[Question][Module Name] Question title
I'm currently using DevLake to collect data from GitLab, and there are a lot of projects to gather. It usually takes five or six days to complete a full collection cycle. Are there any distributed solutions that could help reduce the collection time?
The bottleneck is on GitLab’s side, not with Apache DevLake. A distributed solution wouldn’t address this issue.
Also, why is full data collection necessary? Is there a specific issue with incremental collection?
I would correct bottleneck statement. We have large scale enterprise DevLake installation with GitLab/Jira/Sonar connections, 80+ projects with 10-100 repositories each. Full collection cycle is approx 2 weeks, where "full collection" != "full data gathering", it's just sequental run of all blueprints - with incremental data collection where applicable. It still may take 2-12 hours for large projects. RPS tweaks, database resource increase and other optimizations helped a little bit, but still. To my point of view, main bottleneck is single runner, which just walks all projects one-by-one. Parallel runners may be more effective
I see. Typically, how many jira boards, gitlab projects and sonar projects does a DevLake project have in your setup?
We have 80+ DevLake project, each projects have one board with up to 30.000 issues, and approx 10-100 repos. Number of Sonar packages is up to 30.
Are those repos belonging to the same DevLake Project actually related? DevLake Project is primarily designed for calculating DORA metrics. Typically, a DevLake project includes a few repositories: some for the main codebases, like backend/frontend, and others for DevOps manifests or deployment configurations.
yes, they are related. Some systems are very large scale with long history and big distributed teams.
How about deploying multiple DevLake instances and distributing the projects across them?

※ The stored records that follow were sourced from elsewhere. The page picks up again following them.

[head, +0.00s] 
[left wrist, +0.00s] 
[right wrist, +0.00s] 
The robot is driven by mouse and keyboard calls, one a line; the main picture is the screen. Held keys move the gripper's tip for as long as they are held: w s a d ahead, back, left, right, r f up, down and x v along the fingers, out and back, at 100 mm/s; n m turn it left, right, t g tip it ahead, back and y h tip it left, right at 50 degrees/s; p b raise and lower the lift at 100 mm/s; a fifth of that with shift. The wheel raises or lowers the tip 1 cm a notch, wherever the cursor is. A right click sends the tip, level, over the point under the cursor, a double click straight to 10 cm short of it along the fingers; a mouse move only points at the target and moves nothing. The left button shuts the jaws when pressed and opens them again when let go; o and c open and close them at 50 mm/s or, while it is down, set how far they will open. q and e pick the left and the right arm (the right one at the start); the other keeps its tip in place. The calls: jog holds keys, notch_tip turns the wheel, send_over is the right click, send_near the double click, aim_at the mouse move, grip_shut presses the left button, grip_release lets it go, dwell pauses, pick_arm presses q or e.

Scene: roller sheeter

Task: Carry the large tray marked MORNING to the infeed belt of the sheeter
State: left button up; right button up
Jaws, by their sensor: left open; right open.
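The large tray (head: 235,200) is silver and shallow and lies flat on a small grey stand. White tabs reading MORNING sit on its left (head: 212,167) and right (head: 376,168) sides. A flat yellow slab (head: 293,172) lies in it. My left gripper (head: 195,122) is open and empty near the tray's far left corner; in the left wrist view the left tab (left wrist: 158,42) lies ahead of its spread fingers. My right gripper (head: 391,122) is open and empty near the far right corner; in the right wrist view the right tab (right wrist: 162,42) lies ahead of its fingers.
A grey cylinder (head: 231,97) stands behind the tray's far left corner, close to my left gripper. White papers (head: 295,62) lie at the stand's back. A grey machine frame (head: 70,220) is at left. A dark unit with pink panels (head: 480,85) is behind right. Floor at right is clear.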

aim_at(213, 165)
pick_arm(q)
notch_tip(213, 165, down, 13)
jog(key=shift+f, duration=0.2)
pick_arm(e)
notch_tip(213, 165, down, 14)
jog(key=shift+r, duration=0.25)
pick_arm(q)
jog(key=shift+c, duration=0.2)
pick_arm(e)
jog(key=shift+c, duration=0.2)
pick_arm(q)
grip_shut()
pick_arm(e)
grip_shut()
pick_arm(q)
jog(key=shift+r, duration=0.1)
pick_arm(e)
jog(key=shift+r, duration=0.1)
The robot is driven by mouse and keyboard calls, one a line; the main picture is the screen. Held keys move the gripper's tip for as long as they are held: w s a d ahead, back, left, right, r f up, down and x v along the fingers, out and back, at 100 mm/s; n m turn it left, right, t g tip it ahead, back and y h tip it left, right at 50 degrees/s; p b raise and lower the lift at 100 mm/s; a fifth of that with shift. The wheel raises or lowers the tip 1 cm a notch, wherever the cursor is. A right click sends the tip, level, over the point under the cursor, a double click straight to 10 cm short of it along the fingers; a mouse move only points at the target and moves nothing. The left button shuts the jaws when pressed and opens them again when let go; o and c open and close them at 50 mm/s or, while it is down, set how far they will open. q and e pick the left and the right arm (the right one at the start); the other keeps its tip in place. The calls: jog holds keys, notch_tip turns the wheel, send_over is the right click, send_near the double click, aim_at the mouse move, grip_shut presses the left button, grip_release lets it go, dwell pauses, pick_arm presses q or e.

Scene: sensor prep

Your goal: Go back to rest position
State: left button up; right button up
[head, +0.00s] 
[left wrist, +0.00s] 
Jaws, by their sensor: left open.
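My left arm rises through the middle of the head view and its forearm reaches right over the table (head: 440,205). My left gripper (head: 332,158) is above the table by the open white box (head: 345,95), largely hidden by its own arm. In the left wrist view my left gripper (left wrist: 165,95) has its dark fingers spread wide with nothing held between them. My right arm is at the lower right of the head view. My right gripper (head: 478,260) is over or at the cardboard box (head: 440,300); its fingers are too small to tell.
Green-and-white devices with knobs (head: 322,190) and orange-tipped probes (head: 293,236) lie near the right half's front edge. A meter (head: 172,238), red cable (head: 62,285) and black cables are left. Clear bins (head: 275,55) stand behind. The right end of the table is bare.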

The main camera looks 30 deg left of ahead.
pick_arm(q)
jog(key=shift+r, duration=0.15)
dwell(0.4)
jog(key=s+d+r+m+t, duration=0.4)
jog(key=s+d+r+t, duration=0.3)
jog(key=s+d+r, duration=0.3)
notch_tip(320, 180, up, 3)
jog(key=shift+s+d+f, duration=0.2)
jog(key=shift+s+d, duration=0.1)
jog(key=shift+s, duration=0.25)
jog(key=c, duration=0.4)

not an option, because developers are shared across the teams, and DevLake is used to evaluate their performance/technology KPIs for all projects they're involved in. I.e. we aim to use DevLake as whole company source of metrics. Also multi-project dashboards are heavily used. In other words we have the situation where DevLake in its current state of perfectly polished technology concept meet enterprise volume requirements (and also admin tooling complexity requirements too, but this is out of scope of this particular ticket)
This issue has been automatically marked as stale because it has been inactive for 60 days. It will be closed in next 7 days if no further activity occurs.
This issue has been closed because it has been inactive for a long time. You can reopen it if you encounter the similar problem in the future.